_What this task involves:_
The listing below should be written out exactly; please include all of it.

_Recorded data:_
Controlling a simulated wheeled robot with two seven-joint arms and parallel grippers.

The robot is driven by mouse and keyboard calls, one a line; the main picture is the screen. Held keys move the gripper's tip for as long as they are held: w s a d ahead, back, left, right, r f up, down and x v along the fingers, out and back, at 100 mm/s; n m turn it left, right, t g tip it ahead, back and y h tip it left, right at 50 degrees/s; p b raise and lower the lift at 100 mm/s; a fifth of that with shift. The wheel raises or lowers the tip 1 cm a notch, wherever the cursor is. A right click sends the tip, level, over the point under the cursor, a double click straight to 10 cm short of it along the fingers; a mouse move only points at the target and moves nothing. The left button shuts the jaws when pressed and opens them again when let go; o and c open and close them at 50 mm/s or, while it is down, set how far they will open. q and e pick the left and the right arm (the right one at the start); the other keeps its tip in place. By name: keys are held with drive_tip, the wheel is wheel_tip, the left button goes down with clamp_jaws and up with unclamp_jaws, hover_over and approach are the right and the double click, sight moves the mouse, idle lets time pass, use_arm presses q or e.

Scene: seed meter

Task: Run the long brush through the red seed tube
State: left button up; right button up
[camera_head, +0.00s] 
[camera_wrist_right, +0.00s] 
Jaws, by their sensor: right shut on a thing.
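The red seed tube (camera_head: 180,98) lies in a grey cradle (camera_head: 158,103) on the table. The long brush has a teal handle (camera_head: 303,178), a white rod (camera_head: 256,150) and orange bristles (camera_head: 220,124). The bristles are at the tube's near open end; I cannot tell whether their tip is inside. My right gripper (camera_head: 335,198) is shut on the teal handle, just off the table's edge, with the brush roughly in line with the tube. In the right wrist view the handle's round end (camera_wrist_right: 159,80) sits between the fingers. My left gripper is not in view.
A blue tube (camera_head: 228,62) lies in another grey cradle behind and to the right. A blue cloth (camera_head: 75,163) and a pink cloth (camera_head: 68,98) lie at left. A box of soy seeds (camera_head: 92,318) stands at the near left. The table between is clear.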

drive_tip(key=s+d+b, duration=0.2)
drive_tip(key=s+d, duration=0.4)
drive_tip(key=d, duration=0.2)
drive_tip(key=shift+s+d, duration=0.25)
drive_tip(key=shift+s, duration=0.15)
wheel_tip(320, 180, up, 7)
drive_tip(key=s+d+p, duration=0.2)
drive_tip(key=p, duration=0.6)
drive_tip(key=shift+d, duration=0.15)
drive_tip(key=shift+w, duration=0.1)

_Answer to the exercise:_
Controlling a simulated wheeled robot with two seven-joint arms and parallel grippers.

The robot is driven by mouse and keyboard calls, one a line; the main picture is the screen. Held keys move the gripper's tip for as long as they are held: w s a d ahead, back, left, right, r f up, down and x v along the fingers, out and back, at 100 mm/s; n m turn it left, right, t g tip it ahead, back and y h tip it left, right at 50 degrees/s; p b raise and lower the lift at 100 mm/s; a fifth of that with shift. The wheel raises or lowers the tip 1 cm a notch, wherever the cursor is. A right click sends the tip, level, over the point under the cursor, a double click straight to 10 cm short of it along the fingers; a mouse move only points at the target and moves nothing. The left button shuts the jaws when pressed and opens them again when let go; o and c open and close them at 50 mm/s or, while it is down, set how far they will open. q and e pick the left and the right arm (the right one at the start); the other keeps its tip in place. By name: keys are held with drive_tip, the wheel is wheel_tip, the left button goes down with clamp_jaws and up with unclamp_jaws, hover_over and approach are the right and the double click, sight moves the mouse, idle lets time pass, use_arm presses q or e.

Scene: seed meter

Task: Run the long brush through the red seed tube
State: left button up; right button up
[camera_head, +0.00s] 
[camera_wrist_right, +0.00s] 
Jaws, by their sensor: right shut on a thing.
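The red seed tube (camera_head: 180,98) lies in a grey cradle (camera_head: 158,103) on the table. The long brush has a teal handle (camera_head: 303,178), a white rod (camera_head: 256,150) and orange bristles (camera_head: 220,124). The bristles are at the tube's near open end; I cannot tell whether their tip is inside. My right gripper (camera_head: 335,198) is shut on the teal handle, just off the table's edge, with the brush roughly in line with the tube. In the right wrist view the handle's round end (camera_wrist_right: 159,80) sits between the fingers. My left gripper is not in view.
A blue tube (camera_head: 228,62) lies in another grey cradle behind and to the right. A blue cloth (camera_head: 75,163) and a pink cloth (camera_head: 68,98) lie at left. A box of soy seeds (camera_head: 92,318) stands at the near left. The table between is clear.

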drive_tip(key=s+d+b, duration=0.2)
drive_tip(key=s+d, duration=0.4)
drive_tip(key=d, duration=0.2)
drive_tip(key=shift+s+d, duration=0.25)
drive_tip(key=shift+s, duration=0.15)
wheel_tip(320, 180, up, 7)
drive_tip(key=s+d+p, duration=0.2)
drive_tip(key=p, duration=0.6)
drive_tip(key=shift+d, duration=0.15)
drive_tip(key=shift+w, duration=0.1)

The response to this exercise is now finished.